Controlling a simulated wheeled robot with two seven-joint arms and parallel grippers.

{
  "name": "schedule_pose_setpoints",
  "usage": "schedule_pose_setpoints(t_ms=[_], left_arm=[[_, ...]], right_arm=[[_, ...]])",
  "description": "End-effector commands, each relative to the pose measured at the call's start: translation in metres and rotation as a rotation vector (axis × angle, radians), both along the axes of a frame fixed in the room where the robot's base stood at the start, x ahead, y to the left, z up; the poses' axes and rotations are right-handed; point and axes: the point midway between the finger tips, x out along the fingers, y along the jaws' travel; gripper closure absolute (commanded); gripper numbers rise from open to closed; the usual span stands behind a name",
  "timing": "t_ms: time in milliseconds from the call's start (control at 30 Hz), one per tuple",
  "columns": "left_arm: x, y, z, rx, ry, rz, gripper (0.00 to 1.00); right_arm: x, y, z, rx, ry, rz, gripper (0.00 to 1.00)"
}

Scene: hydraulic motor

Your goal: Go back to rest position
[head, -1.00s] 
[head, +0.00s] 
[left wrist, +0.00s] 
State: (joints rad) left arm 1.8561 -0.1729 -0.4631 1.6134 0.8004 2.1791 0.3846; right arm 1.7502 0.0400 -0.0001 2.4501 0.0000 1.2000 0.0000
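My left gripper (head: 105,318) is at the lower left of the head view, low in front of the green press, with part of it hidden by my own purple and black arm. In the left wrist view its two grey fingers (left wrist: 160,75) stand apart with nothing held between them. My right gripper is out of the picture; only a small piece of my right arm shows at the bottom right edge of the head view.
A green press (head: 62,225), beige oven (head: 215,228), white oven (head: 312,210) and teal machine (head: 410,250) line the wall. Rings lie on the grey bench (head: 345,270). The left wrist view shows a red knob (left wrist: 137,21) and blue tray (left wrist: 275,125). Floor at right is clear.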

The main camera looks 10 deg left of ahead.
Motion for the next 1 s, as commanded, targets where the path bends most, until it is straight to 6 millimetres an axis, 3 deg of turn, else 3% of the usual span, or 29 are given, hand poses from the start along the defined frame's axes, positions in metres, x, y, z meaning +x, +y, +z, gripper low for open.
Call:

Brief
Each line of the data that includes the word "name" counts once; report the total and nothing more.

Solved exercise
2